Exercise directions: Go through the entries below and write each one out exactly.

Exercise material:
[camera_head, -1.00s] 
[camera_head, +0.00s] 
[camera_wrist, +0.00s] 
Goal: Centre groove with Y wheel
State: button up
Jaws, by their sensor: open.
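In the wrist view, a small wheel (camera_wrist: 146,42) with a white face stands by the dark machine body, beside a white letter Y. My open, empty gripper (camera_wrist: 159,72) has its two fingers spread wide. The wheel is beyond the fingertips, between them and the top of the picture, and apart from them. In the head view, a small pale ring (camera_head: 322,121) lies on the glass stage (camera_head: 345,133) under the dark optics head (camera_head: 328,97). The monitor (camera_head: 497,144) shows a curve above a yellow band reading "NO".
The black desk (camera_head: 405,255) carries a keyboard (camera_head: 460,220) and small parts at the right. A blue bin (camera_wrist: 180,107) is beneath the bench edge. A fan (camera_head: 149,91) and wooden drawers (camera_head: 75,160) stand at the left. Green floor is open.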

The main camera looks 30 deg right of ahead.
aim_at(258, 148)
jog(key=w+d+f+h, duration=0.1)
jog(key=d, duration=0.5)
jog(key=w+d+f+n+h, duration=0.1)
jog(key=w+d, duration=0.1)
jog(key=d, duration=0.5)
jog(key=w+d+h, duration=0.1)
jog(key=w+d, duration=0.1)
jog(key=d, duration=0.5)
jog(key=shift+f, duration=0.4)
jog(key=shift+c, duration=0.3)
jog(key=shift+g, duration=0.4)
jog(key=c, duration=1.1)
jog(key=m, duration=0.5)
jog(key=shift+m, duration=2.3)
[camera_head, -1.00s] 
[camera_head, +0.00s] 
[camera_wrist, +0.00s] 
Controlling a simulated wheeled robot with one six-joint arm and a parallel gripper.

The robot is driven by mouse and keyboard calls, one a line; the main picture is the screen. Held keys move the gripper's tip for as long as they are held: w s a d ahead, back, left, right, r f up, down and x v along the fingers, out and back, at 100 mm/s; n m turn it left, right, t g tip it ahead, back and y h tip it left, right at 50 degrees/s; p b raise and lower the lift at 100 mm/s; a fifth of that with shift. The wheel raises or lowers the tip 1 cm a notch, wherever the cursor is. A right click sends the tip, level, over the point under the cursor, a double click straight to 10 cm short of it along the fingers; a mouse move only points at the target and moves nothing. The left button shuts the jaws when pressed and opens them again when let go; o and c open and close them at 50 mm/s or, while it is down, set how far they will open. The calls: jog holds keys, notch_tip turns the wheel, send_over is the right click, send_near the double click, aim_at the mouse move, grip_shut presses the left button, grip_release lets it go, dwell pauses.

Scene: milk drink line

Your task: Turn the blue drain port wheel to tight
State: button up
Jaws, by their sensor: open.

Expected output:
[camera_head, -1.00s] 
[camera_head, +0.00s] 
[camera_wrist, +0.00s] 
Goal: Centre groove with Y wheel
State: button up
Jaws, by their sensor: open.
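In the wrist view, a small wheel (camera_wrist: 146,42) with a white face stands by the dark machine body, beside a white letter Y. My open, empty gripper (camera_wrist: 159,72) has its two fingers spread wide. The wheel is beyond the fingertips, between them and the top of the picture, and apart from them. In the head view, a small pale ring (camera_head: 322,121) lies on the glass stage (camera_head: 345,133) under the dark optics head (camera_head: 328,97). The monitor (camera_head: 497,144) shows a curve above a yellow band reading "NO".
The black desk (camera_head: 405,255) carries a keyboard (camera_head: 460,220) and small parts at the right. A blue bin (camera_wrist: 180,107) is beneath the bench edge. A fan (camera_head: 149,91) and wooden drawers (camera_head: 75,160) stand at the left. Green floor is open.

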The main camera looks 30 deg right of ahead.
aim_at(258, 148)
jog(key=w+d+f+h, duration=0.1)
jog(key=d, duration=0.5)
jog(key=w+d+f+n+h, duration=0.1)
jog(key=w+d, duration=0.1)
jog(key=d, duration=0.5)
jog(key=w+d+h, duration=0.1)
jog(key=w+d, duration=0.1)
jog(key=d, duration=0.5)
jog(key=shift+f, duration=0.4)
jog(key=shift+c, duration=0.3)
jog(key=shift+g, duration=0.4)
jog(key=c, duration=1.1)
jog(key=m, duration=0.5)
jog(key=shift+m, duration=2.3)
[camera_head, -1.00s] 
[camera_head, +0.00s] 
[camera_wrist, +0.00s] 
Controlling a simulated wheeled robot with one six-joint arm and a parallel gripper.

The robot is driven by mouse and keyboard calls, one a line; the main picture is the screen. Held keys move the gripper's tip for as long as they are held: w s a d ahead, back, left, right, r f up, down and x v along the fingers, out and back, at 100 mm/s; n m turn it left, right, t g tip it ahead, back and y h tip it left, right at 50 degrees/s; p b raise and lower the lift at 100 mm/s; a fifth of that with shift. The wheel raises or lowers the tip 1 cm a notch, wherever the cursor is. A right click sends the tip, level, over the point under the cursor, a double click straight to 10 cm short of it along the fingers; a mouse move only points at the target and moves nothing. The left button shuts the jaws when pressed and opens them again when let go; o and c open and close them at 50 mm/s or, while it is down, set how far they will open. The calls: jog holds keys, notch_tip turns the wheel, send_over is the right click, send_near the double click, aim_at the mouse move, grip_shut presses the left button, grip_release lets it go, dwell pauses.

Scene: milk drink line

Your task: Turn the blue drain port wheel to tight
State: button up
Jaws, by their sensor: open.

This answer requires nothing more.